Adding Jinx to a new workflow

Adopting Jinx in a repo it is already installed on is short:

  1. Confirm Jinx is installed on the repo by checking the org’s app settings — the jinx entry should list your repository.
  2. Confirm JINX_APP_ID and JINX_PRIVATE_KEY are available as org-level secrets that your repo can read.
  3. Add the actions/create-github-app-token step to your workflow, scope it with the repositories: field, and use steps.app_token.outputs.token wherever you would have used a token.

If Jinx is not yet installed on the repo you need, ping someone with org-admin access — the install is a click in the GitHub UI.

When something breaks

A few failure modes that have actually happened, and what they mean.

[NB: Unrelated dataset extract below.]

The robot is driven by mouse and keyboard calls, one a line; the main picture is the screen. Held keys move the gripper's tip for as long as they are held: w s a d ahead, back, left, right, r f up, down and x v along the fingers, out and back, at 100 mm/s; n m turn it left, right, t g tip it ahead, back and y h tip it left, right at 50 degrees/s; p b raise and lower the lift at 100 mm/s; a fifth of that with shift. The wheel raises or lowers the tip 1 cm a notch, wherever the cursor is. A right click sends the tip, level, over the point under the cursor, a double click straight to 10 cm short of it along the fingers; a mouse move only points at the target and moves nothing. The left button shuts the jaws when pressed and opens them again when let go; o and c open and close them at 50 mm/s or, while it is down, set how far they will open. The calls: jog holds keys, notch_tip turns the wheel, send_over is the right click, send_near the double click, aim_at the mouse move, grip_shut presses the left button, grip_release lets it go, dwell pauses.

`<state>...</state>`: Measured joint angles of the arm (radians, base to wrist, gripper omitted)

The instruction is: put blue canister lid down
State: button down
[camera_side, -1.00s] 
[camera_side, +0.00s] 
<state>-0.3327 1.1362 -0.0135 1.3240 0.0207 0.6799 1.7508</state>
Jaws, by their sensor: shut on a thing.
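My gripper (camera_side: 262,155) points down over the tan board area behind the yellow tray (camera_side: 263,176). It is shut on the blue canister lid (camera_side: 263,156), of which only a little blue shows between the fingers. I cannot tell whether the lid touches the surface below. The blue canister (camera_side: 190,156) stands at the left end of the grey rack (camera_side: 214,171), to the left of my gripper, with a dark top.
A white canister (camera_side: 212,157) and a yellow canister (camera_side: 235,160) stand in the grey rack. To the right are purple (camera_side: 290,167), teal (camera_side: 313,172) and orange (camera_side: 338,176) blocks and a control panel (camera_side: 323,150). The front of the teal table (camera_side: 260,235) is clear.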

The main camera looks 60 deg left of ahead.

Failed to create token: Invalid keyData

The private key in JINX_PRIVATE_KEY is not a valid PEM. Almost always this means the contents were truncated when pasted into the secret, or the -----BEGIN RSA PRIVATE KEY----- / -----END RSA PRIVATE KEY----- headers were accidentally left out, or a client secret was pasted instead of a private key. Regenerate the key from the app settings, copy the entire .pem file contents including headers and newlines, and re-paste. GitHub Apps support multiple active private keys, so you can roll a new one without taking the old one down until you have confirmed the new one works.

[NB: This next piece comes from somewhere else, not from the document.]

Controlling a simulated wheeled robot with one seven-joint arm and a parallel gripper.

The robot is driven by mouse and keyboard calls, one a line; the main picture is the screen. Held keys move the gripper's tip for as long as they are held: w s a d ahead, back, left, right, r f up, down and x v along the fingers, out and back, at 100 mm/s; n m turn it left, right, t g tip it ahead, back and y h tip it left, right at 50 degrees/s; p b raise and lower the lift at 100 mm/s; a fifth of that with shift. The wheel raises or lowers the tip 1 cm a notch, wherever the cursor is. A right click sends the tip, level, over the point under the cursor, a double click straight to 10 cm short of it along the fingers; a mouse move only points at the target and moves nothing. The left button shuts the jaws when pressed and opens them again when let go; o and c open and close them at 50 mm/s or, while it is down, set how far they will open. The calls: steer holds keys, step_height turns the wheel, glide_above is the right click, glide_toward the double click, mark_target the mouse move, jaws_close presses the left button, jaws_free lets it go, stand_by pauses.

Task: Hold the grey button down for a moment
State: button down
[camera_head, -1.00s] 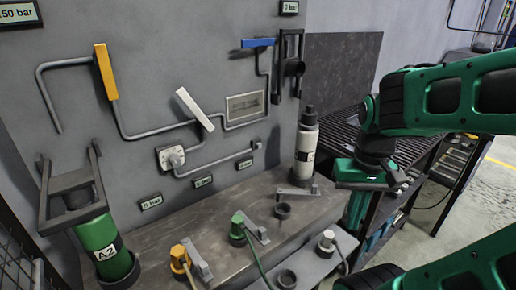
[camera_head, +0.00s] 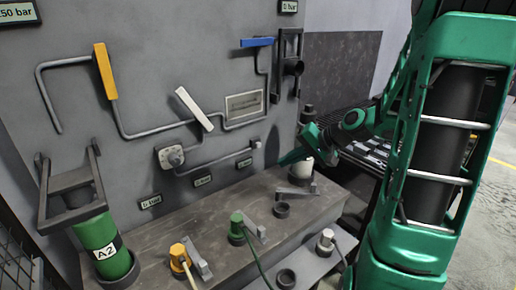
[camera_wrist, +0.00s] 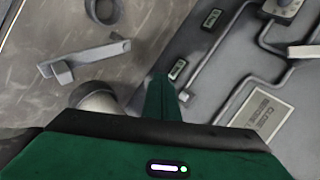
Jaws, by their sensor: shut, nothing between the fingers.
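A small grey knob-like end (camera_head: 255,143) sits on the wall panel where a pipe ends; I take it for the grey button, though its form is too small to be sure. It also shows in the wrist view (camera_wrist: 184,96), just right of my fingers. My gripper (camera_head: 284,161) is shut and empty, pointing left toward the panel from the right. In the wrist view its closed green fingers (camera_wrist: 159,84) reach up beside the button. They look close to it, but I cannot tell whether they touch. No sign shows that the button is pressed in.
A pale canister (camera_head: 302,172) stands on the bench behind and below my gripper, partly hidden. A grey bracket (camera_head: 297,194) lies in front of it. The panel carries a blue handle (camera_head: 257,42), a white handle (camera_head: 194,109), a plate (camera_head: 244,104) and a knob box (camera_head: 169,157).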

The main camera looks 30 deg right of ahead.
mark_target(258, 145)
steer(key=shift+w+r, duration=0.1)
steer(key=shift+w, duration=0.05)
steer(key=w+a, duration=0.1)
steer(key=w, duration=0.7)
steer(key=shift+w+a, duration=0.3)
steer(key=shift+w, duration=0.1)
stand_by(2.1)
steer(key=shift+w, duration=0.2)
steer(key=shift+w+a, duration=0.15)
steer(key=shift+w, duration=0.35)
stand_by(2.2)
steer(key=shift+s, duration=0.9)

Resource not accessible by integration

The token was minted, but the action it tried to perform is outside Jinx’s permission set on the target repo. Either Jinx is not installed on the target, or the permission needed is not yet granted to the app. Check the app installation list and the permission table above.

Bad credentials

The App ID is wrong, or the private key does not match the App ID. This shows up most often when there are two Apps in the org and the wrong pair of secrets is being used together.

A note on the name

The bot account is jinx-familiar — Jinx the app, familiar the role. Familiars carry messages, fetch ingredients, and generally handle the small magic so the witches can focus on the big magic. That is roughly what we want the bot to do for us, too.